DIRECTION
Select all lines in the records that include "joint".

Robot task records
==*==

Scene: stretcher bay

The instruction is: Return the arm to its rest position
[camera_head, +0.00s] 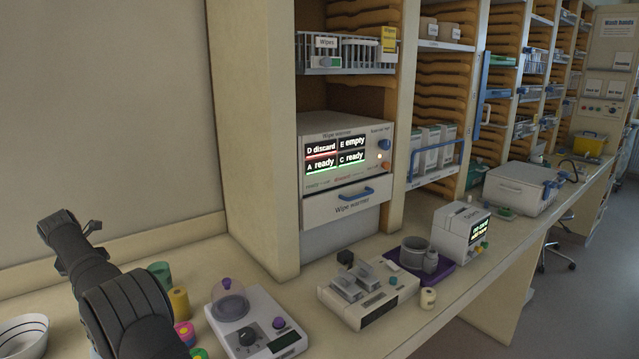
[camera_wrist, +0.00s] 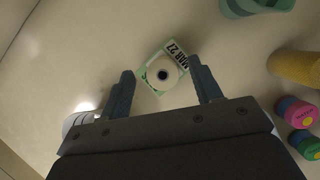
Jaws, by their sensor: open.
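My gripper (camera_wrist: 160,88) is open in the wrist view, its two dark fingers apart with nothing held between them. In the head view my dark arm stands at the lower left, and the gripper's fingers are hidden there.
Green (camera_head: 160,273) and yellow (camera_head: 179,304) cylinders and a pink-and-yellow roll (camera_head: 185,332) stand close right of my arm. A striped bowl (camera_head: 22,336) is at the left. A device with a purple-knobbed dome (camera_head: 231,300) and the wipe warmer (camera_head: 347,158) are further right.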

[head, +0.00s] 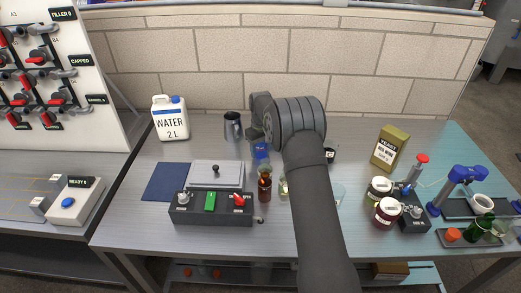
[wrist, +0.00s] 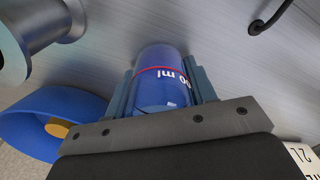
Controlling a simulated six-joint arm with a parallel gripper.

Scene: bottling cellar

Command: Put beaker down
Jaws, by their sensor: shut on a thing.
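The beaker (wrist: 160,85) is a clear cylinder with blue content, a red line and white "ml" lettering. In the wrist view my gripper (wrist: 165,90) is shut on it, with a finger on each side. In the head view the beaker (head: 262,151) shows as a small blue patch below my gripper (head: 260,137), partly hidden by my arm. It is over the middle of the metal table (head: 140,232). I cannot tell whether its base touches the tabletop.
A steel jug (head: 233,126) and a water canister (head: 170,118) stand left of the beaker. A brown bottle (head: 265,188) and a control box (head: 210,209) are in front. A blue mat (head: 165,182) lies at left. Jars (head: 387,213) and a yellow-green packet (head: 390,148) stand at right.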

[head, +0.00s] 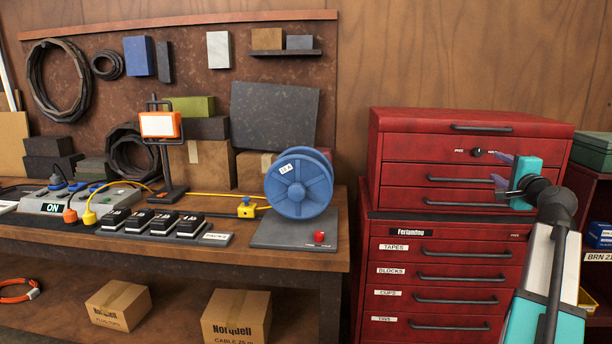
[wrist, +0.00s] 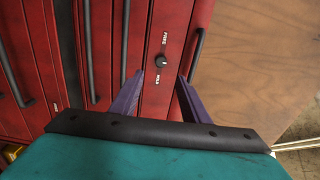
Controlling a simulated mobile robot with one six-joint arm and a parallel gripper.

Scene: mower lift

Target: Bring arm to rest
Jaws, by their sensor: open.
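My gripper (head: 499,168) is on the right in the head view, in front of the red tool cabinet (head: 450,198). Its two purple fingers are spread apart with nothing between them. In the wrist view my gripper (wrist: 160,78) points at the cabinet front, which appears turned sideways. A small dark knob (wrist: 162,60) with a label reading FREE on one side shows just beyond the gap between the fingertips; the other label is hard to read. The knob (head: 477,152) also shows left of the fingers in the head view. The fingers look apart from it.
A workbench (head: 290,261) on the left holds a blue cable reel (head: 300,187), a red button (head: 319,237), a work lamp (head: 160,125) and several black switches. Cabinet drawer handles (head: 465,252) stick out below my gripper. Shelves with boxes (head: 598,236) stand at the right.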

==*==

COMPLETED TASK
Controlling a simulated six-joint arm with a parallel gripper.
Controlling a simulated mobile robot with one six-joint arm and a parallel gripper.

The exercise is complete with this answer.